Col Myers | Partner
Small Myers Hughes
Update on Airbnb Legislation
Like strata legislation, real estate licensing and just about everything else that impacts on our daily lives, the various State Governments in Australia simply cannot agree on a uniform approach about how to deal with the Airbnb phenomenon.
Looking down the east coast of Australia, only Victoria has legislation that is up and running. New South Wales has formulated its proposed legislation and the expectation is that it will be passed (and commence) sometime this year.
Meanwhile, Queensland is still in the early review stages and from what I can gather, legislation is not on the horizon during the 2019 year. Looking at each of the eastern States:
The Owners Corporation Amendment (Short-Stay Accommodation) Act 2018 commenced on 1 February 2019.
The Act only applies to stays of a maximum seven days and six nights.
Under this legislation, an owner or occupier of a lot, or a Strata Manager, may make a complaint to the Owners Corporation about an alleged breach by a short-stay occupant. The following behaviour can constitute a breach:
- Unreasonably loud noise that disturbs the peaceful enjoyment of residents;
- Causing a substantial hazard to the health, safety and security of any person;
- Unreasonably and substantially obstructing the use of common property;
- Intentionally or negligently damaging or altering a lot or common property.
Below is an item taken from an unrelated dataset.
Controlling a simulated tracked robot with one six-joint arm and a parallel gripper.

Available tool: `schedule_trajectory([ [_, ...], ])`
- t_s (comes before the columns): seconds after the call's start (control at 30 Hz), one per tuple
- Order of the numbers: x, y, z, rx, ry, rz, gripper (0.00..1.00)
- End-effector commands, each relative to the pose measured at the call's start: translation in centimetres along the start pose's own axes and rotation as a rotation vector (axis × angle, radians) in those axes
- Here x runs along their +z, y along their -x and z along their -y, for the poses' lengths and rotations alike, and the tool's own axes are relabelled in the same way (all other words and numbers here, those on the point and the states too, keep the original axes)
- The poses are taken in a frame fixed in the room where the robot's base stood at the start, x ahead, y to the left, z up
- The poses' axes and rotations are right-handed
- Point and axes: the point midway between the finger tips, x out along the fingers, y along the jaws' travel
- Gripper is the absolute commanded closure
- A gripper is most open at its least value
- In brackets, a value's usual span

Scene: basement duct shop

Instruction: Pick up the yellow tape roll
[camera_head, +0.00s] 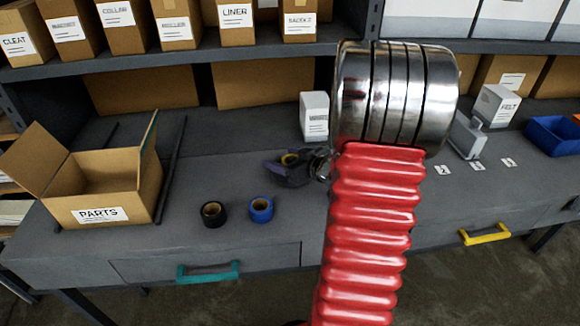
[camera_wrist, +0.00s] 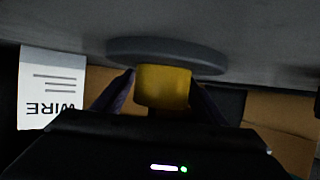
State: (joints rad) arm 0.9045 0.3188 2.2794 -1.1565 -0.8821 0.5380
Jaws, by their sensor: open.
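The yellow tape roll (camera_head: 290,158) is on the grey bench, mostly hidden by my gripper (camera_head: 291,174) in the head view. In the wrist view the yellow tape roll (camera_wrist: 163,86) sits between the two dark purple fingers of my gripper (camera_wrist: 161,79). The fingers are open, one on each side of the roll. Whether either finger touches it, I cannot tell. A dark grey oval shows right above the roll in the wrist view; I cannot tell what it is.
A black roll (camera_head: 213,213) and a blue roll (camera_head: 261,209) lie nearer the bench's front edge. An open PARTS box (camera_head: 95,192) stands left. A white box (camera_head: 314,117), reading WIRE upside down in the wrist view (camera_wrist: 50,90), stands behind. My red arm hides the bench's middle.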

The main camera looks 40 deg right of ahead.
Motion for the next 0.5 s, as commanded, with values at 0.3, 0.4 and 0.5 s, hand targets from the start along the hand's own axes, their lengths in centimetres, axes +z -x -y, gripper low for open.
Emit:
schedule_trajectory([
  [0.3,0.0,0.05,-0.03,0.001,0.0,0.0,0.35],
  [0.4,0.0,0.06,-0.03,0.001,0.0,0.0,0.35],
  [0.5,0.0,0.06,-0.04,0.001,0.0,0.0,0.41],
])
Any claim of a breach has to be made in writing within 60 days of the alleged behaviour. Even if the short-stay provider has already rectified the breach, the Owners Corporation can still apply for a short-stay dispute resolution with VCAT.
VCAT can make an order in relation to a dispute:
- Prohibiting short-term letting arrangements in the property if the short-stay provider has been served with three separate breach notices within a two year window;
- Order a short-stay provider to compensate up to $2,000.00 per affected occupier (resident or guest of a resident) for behaviour done by the short-stay guest;
- Order a short-stay occupier to pay up to $1,100.00 as a single penalty for bad behaviour as listed above.
NEW SOUTH WALES
New South Wales is proposing to adopt a three-way solution:
1. Amending the Fair Trading Act 1987
These amendments will include reference to a mandatory Code of Conduct. This Code will establish a “two strikes and you’re out” policy where hosts or guests who commit two serious breaches of the Code within two years will be banned for five years. Article Written by Col Myers of Small Myers Hughes Lawyers Resort News – April 2019 Page 2 of 2 Platforms and letting agents will not be permitted to offer services to anyone or any dwelling that is listed on the exclusion register. Platforms and property agents will have to check the register before taking on new customers and if they fail to do so, significant penalties of up to $1.1 million for a corporation and $220,000.00 for individuals can apply;
2. Amendments to the Strata Schemes Management Act 2015
These amendments will allow a by-law to be made by an Owners Corporation special resolution (effectively 75%) that will prohibit a lot being used for the purpose of short-term rental accommodation if the lot is not the principal place of residence of the person who, pursuant to the arrangement, is giving another person the right to occupy the lot.
A by-law however has no force or effect to the extent that it purports to prevent a lot being used for the purpose of short-term rental accommodation if the lot is the principal place of residence of the person who, pursuant to the arrangement, is giving another person the right to occupy the lot;
3. Change to planning laws
If the host is present, they can use their unit for short-term letting all year round as exempt development: ie no need to submit a Development Application to Council. If the host is not present, the residence can only be used for short-term holiday letting for periods: up to 180 days per year in the Greater Sydney area, and 365 days a year in all other areas of New South Wales, unless a Council decides to reduce the minimum period (but it cannot be reduced to less than 180 days per year).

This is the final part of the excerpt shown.